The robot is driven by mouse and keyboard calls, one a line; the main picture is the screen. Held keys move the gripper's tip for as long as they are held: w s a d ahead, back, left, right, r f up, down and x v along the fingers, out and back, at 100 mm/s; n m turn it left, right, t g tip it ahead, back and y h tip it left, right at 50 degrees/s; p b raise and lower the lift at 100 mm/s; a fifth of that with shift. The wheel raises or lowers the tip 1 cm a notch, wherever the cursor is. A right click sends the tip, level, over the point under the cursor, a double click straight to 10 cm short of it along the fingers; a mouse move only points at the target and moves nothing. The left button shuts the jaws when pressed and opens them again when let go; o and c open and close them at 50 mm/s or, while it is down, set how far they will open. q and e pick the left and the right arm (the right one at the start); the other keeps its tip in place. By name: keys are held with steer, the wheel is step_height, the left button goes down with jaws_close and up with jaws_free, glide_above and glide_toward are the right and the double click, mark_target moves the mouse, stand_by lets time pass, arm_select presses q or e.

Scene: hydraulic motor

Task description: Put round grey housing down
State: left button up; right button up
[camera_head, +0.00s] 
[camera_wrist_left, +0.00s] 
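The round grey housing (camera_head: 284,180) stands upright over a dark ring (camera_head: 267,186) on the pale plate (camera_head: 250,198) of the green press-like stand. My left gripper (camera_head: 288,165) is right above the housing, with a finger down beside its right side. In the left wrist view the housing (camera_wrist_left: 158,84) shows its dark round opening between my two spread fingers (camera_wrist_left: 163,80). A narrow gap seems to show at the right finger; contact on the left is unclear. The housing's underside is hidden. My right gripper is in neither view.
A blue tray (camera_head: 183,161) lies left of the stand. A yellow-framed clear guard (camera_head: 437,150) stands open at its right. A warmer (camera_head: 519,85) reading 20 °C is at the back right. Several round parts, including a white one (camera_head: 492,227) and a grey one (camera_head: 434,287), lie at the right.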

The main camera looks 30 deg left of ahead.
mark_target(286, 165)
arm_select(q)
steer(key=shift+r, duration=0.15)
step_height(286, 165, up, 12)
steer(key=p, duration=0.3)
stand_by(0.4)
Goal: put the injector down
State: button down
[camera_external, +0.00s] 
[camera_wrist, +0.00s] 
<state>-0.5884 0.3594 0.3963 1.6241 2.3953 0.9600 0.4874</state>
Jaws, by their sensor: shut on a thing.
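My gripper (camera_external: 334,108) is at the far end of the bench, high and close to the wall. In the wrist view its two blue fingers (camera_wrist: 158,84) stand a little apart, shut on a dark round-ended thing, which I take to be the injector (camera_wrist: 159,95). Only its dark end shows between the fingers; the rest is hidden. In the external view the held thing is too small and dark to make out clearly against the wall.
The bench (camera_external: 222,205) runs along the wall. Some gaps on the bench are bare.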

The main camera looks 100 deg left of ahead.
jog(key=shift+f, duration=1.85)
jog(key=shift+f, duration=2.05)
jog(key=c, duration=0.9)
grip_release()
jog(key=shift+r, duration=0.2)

────────────────

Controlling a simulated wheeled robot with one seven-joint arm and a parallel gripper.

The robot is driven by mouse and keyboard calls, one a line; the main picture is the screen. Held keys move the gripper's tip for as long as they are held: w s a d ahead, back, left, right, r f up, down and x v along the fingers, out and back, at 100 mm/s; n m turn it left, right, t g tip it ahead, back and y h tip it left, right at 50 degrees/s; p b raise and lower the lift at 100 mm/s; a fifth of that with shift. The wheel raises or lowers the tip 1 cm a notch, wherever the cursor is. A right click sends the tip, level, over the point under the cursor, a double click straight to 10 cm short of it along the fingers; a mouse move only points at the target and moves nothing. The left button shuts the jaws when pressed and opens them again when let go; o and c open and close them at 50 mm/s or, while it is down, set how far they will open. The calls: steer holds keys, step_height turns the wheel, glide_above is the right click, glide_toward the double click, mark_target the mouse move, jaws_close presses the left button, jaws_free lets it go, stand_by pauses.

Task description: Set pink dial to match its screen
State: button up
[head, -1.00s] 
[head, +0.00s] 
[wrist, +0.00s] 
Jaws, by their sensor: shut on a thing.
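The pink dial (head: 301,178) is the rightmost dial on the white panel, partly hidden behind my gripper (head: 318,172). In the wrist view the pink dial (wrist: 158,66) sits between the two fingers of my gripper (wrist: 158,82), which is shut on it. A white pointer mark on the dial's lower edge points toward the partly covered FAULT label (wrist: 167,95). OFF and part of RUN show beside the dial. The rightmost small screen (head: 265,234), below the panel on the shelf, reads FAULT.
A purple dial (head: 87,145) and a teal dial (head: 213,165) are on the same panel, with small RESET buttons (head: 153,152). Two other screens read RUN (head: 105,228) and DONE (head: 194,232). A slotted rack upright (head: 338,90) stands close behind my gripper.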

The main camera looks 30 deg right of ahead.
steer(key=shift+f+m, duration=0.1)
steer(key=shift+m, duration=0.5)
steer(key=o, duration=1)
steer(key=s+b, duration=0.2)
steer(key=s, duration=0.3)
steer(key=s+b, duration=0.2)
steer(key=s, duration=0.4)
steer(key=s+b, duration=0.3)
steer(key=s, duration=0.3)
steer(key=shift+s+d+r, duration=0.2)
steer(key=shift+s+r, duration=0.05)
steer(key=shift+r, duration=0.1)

────────────────

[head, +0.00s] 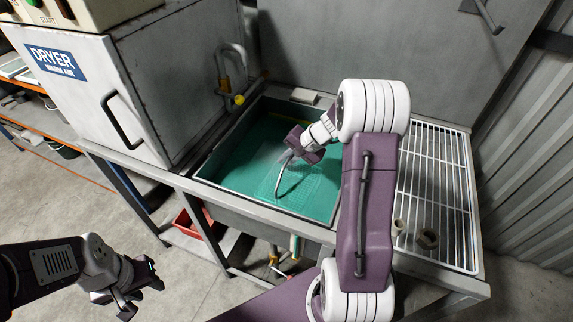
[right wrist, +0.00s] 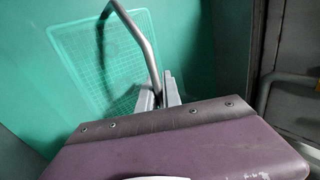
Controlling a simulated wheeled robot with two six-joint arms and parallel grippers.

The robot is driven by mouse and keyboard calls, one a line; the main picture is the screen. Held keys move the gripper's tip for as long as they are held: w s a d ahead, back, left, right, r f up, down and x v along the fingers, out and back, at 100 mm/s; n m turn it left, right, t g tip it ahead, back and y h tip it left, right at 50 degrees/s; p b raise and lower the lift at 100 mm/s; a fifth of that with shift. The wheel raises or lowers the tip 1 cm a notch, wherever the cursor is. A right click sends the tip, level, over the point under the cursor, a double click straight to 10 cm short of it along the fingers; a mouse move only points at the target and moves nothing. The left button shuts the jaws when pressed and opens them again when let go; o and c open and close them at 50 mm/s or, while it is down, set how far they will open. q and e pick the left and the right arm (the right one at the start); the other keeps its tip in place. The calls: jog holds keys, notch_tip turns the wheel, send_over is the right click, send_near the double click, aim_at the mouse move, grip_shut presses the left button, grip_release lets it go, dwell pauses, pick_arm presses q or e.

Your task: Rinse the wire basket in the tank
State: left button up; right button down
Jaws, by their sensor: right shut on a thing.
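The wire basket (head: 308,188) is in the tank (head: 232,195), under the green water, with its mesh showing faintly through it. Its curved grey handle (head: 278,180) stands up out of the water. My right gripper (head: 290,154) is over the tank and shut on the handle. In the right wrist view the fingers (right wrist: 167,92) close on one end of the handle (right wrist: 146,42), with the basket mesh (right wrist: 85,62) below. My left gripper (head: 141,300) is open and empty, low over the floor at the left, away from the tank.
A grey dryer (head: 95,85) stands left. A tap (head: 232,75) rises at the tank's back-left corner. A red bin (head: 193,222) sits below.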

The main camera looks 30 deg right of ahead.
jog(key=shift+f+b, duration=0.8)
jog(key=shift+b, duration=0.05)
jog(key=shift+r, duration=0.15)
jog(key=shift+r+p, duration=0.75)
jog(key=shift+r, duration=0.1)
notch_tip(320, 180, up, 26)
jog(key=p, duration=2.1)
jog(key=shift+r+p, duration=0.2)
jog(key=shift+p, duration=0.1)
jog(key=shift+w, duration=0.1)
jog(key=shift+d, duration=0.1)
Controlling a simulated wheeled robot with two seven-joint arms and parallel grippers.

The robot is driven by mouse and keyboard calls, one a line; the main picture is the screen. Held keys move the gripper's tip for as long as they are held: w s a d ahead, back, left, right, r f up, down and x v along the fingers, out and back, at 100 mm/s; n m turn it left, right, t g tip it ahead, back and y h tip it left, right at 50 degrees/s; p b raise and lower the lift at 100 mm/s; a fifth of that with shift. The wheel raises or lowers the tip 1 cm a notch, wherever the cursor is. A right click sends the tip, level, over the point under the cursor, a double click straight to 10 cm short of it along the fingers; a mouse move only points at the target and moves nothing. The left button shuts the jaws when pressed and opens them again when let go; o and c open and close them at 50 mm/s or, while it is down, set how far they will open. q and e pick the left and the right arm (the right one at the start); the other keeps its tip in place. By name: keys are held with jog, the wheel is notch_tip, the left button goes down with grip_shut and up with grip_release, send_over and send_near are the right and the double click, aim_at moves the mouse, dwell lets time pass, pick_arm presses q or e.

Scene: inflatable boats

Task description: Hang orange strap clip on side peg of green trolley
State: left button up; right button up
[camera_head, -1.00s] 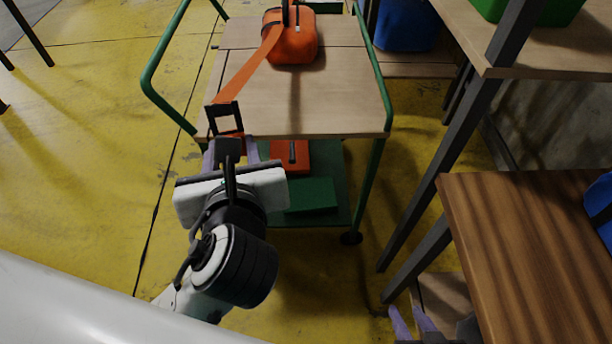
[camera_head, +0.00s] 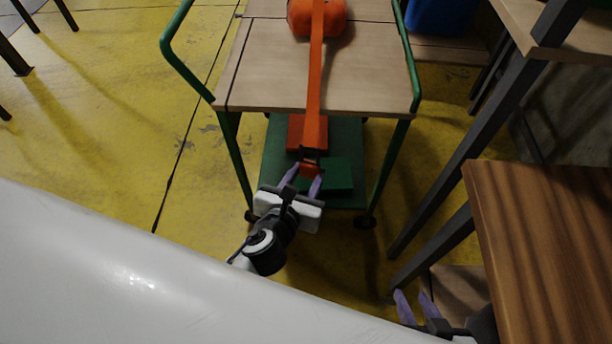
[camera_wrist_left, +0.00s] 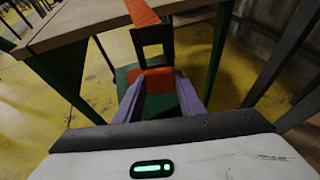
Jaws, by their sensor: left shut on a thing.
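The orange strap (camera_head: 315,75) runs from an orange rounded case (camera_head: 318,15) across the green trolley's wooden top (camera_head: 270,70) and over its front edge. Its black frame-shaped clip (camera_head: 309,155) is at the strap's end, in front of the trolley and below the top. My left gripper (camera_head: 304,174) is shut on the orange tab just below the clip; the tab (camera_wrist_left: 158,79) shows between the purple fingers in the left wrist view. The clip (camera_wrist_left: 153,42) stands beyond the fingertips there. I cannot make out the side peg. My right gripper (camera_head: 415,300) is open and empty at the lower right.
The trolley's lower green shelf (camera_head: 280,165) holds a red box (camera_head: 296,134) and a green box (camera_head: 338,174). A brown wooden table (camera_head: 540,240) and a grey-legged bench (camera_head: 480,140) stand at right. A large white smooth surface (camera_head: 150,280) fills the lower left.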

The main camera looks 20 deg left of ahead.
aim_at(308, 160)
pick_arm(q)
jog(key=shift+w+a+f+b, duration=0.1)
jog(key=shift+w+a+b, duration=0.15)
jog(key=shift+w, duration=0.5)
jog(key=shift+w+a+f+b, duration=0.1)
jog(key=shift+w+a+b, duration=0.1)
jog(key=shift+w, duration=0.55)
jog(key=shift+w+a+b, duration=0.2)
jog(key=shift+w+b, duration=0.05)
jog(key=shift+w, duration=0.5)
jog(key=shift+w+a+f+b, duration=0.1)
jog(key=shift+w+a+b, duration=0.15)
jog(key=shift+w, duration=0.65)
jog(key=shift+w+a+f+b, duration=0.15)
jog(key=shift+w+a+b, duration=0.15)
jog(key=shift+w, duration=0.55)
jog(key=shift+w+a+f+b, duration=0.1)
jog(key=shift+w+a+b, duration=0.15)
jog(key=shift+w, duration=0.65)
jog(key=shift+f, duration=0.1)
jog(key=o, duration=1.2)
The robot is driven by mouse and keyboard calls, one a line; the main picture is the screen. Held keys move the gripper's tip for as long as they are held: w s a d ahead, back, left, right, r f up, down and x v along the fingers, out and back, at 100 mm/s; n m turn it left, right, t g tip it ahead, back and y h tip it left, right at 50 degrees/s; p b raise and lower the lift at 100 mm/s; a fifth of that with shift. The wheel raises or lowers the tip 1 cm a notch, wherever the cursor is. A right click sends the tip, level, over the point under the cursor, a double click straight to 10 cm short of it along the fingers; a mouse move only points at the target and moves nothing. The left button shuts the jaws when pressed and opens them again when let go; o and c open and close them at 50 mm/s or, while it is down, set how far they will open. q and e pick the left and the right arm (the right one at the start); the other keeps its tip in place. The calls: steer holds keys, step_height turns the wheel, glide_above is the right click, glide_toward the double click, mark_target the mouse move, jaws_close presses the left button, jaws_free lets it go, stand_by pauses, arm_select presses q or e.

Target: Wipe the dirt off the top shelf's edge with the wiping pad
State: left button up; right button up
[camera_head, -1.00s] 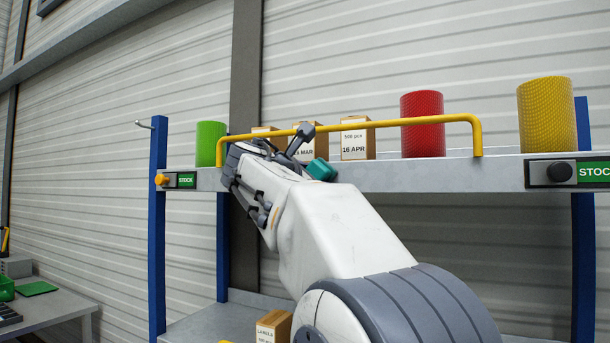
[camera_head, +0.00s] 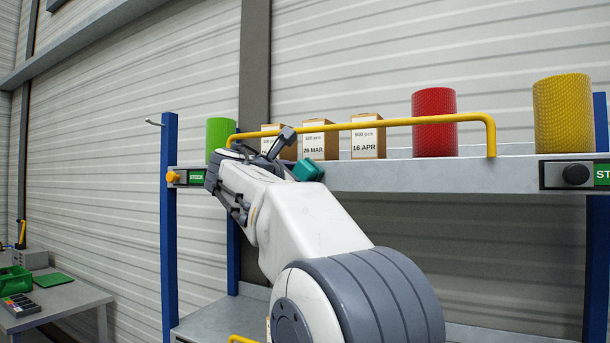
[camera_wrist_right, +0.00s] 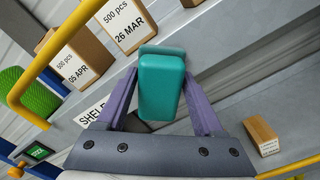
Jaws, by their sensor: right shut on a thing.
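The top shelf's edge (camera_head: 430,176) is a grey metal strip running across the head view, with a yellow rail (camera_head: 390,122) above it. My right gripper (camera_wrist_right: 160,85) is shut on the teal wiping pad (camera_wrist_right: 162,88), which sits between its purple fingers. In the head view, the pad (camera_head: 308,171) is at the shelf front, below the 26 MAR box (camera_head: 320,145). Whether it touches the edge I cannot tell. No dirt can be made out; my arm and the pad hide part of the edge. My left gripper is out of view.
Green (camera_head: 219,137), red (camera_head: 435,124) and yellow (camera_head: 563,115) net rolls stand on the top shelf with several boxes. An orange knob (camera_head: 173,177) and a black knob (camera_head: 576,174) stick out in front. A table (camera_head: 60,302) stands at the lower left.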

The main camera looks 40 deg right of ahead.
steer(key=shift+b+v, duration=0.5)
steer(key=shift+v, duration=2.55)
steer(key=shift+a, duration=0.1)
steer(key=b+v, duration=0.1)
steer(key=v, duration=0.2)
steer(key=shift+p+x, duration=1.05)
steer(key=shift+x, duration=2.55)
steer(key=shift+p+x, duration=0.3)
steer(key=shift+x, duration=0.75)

────────────────

» **Aim**
Read the lines above. Gather those in which the string "parallel" is found.

» **Output below**
Controlling a simulated wheeled robot with one seven-joint arm and a parallel gripper.
Controlling a simulated wheeled robot with two six-joint arms and parallel grippers.
Controlling a simulated wheeled robot with two seven-joint arms and parallel grippers.

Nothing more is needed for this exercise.